Job
Your task is to locate every line holding the string "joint" and to copy each of them.

Input rows
■ ■ ■ ■

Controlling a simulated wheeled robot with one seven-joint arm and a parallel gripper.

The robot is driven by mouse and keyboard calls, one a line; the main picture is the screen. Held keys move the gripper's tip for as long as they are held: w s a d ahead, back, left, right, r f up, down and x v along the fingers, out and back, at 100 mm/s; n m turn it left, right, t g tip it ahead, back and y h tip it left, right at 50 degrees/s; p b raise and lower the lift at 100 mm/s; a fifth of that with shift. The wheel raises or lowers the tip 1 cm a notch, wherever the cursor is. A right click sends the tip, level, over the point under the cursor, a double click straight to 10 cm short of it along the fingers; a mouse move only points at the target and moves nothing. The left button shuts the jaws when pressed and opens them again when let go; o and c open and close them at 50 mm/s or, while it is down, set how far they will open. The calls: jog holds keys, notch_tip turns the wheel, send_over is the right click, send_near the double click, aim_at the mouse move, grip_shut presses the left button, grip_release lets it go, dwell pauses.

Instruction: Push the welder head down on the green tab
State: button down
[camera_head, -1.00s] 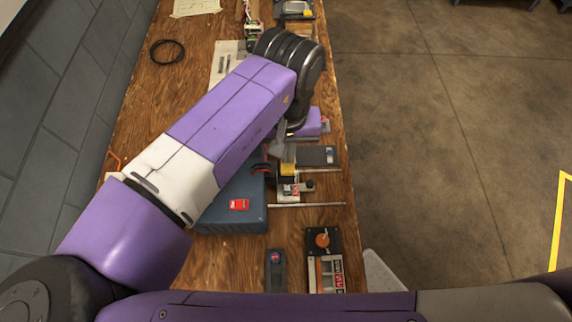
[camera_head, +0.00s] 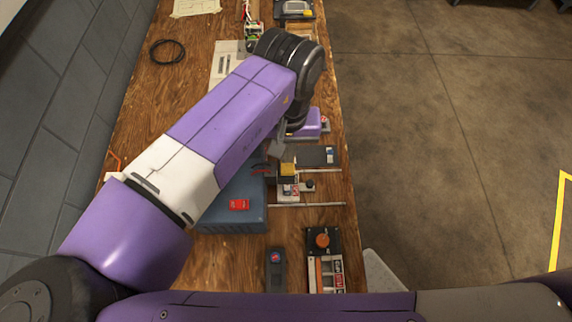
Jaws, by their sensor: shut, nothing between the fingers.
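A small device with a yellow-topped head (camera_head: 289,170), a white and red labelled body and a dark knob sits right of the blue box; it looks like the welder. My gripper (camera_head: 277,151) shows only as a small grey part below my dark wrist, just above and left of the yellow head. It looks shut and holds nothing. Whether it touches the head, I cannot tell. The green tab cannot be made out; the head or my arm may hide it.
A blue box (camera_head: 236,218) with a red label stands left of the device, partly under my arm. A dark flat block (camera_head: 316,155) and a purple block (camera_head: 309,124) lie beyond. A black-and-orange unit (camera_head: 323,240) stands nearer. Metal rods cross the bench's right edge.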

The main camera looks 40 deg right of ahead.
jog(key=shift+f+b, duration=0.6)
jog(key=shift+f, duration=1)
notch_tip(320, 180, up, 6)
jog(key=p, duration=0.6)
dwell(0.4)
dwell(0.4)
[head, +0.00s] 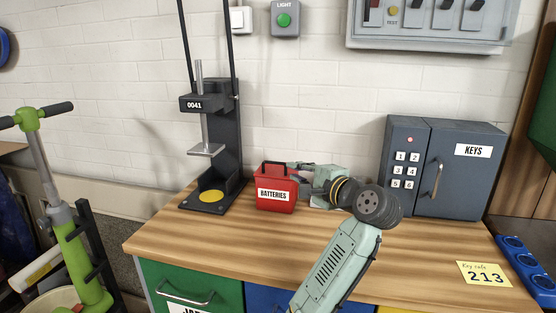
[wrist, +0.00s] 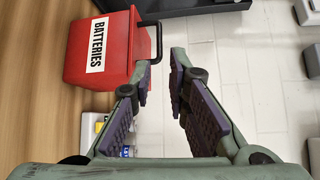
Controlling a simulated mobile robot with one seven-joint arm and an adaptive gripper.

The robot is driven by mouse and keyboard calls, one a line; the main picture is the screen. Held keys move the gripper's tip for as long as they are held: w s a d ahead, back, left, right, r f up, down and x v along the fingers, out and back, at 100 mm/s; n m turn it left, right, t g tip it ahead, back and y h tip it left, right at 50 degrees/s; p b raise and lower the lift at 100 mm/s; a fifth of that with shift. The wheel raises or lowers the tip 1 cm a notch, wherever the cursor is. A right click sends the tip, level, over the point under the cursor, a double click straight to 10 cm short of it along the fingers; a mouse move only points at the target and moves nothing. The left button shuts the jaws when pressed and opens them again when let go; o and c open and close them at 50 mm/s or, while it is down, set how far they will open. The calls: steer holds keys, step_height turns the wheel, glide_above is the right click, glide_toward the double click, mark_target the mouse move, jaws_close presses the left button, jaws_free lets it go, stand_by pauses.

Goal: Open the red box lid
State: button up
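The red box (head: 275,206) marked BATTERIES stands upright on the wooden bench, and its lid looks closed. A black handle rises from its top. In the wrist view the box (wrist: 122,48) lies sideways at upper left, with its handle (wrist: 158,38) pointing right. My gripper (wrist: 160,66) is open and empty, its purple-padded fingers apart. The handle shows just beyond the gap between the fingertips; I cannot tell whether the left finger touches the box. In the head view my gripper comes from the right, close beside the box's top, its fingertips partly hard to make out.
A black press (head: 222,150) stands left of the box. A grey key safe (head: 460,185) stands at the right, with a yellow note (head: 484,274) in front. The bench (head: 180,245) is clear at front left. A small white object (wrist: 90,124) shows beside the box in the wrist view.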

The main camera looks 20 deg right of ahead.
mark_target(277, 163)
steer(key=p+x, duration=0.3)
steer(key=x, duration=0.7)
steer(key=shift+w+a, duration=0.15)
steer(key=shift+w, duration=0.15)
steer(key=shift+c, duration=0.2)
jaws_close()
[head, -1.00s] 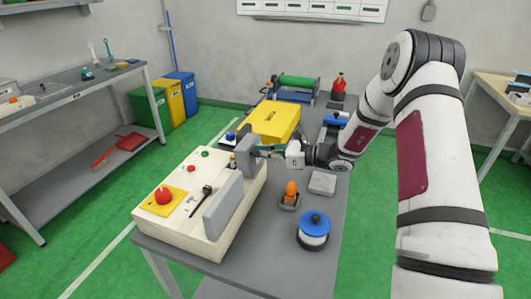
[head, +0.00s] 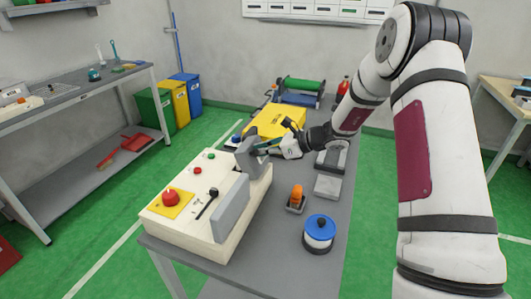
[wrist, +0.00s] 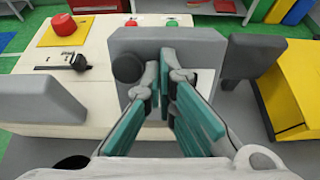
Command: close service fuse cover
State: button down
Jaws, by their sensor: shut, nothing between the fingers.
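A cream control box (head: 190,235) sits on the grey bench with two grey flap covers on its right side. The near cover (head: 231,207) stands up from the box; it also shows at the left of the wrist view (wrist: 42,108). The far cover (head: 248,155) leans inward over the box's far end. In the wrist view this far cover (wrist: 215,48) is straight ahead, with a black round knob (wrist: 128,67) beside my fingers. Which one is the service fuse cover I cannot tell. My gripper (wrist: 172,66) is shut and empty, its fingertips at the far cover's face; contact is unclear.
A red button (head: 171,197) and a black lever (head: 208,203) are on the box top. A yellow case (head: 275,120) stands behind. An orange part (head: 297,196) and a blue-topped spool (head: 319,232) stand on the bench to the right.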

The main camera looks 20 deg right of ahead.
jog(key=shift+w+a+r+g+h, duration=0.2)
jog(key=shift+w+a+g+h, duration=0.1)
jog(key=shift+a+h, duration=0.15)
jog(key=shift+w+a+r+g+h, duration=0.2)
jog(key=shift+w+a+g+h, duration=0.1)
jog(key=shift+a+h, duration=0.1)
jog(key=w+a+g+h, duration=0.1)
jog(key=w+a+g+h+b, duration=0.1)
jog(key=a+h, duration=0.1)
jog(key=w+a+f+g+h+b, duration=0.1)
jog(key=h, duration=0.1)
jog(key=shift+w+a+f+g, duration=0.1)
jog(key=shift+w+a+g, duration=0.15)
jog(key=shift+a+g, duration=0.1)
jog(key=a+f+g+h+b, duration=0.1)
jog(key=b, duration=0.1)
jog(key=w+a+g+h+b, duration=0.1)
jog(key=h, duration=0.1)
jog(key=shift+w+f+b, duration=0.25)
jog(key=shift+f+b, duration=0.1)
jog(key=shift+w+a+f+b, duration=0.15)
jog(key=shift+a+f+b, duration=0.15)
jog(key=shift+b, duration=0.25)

■ ■ ■ ■

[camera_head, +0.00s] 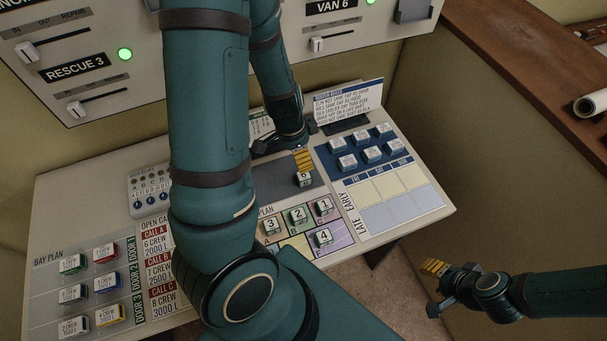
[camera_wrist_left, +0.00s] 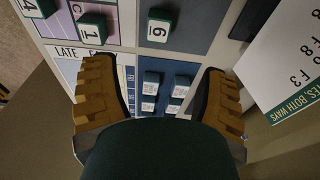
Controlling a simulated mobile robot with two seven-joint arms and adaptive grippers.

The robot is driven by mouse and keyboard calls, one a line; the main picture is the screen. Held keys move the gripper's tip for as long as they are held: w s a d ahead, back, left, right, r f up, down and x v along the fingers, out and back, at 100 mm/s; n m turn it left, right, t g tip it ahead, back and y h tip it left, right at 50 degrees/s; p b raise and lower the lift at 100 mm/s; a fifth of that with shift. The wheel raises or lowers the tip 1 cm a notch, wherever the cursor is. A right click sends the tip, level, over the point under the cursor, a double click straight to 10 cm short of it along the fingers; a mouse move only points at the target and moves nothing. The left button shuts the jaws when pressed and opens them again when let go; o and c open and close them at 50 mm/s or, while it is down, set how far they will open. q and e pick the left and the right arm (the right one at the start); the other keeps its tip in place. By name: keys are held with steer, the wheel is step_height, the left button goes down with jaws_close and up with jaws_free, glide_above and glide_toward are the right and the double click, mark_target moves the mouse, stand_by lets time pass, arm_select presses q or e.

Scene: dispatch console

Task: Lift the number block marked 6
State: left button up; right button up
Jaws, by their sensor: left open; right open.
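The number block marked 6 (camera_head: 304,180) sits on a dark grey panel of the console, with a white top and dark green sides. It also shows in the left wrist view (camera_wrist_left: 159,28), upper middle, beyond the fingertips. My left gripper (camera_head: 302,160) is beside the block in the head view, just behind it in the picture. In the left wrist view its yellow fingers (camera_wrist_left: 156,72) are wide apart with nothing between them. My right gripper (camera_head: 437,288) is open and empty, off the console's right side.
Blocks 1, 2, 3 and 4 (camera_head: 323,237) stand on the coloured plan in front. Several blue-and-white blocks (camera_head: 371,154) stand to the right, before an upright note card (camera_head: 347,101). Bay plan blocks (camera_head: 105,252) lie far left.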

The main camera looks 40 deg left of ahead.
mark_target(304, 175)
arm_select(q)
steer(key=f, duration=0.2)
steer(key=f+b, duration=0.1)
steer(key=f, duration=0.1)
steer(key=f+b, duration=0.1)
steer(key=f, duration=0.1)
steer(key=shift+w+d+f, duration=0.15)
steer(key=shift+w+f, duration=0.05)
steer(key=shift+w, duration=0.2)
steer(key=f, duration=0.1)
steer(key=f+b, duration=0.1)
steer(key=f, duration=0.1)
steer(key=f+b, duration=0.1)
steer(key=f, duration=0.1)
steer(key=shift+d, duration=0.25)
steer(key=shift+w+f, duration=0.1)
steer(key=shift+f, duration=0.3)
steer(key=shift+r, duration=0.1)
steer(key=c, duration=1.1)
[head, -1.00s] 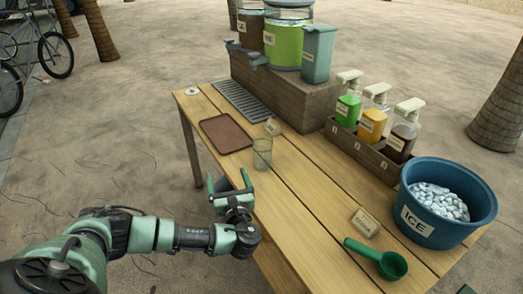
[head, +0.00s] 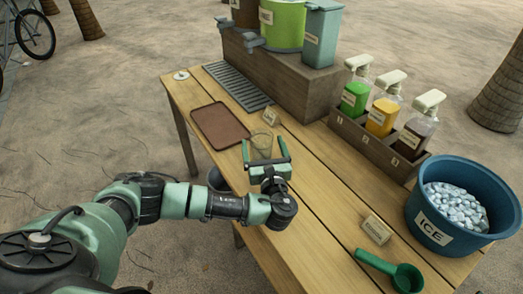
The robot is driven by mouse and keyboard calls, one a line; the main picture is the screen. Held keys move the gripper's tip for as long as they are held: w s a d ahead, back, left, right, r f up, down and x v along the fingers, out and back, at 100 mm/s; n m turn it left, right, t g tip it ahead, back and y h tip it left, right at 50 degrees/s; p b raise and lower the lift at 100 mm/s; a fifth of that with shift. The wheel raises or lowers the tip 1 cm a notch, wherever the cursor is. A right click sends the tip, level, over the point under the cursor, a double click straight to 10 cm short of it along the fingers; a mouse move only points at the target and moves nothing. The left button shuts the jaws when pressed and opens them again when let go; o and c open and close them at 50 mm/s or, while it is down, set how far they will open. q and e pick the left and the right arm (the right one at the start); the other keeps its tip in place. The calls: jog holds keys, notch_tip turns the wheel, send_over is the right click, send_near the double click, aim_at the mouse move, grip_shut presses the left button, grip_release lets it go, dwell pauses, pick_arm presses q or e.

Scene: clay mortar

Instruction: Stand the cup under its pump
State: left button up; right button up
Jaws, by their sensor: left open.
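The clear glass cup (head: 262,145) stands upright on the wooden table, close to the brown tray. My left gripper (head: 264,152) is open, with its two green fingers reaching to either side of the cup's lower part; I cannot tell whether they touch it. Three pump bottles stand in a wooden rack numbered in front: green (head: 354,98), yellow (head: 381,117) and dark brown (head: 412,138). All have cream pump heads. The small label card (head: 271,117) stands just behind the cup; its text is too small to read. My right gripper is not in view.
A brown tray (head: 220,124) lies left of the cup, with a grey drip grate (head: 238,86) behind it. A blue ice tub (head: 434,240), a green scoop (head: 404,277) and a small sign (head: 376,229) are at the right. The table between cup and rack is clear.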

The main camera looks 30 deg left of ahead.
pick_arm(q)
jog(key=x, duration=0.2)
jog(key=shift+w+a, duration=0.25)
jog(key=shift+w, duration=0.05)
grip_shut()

■ ■ ■ ■

Result
Controlling a simulated wheeled robot with one seven-joint arm and a parallel gripper.
Controlling a simulated mobile robot with one seven-joint arm and an adaptive gripper.
Controlling a simulated mobile robot with two seven-joint arms and adaptive grippers.

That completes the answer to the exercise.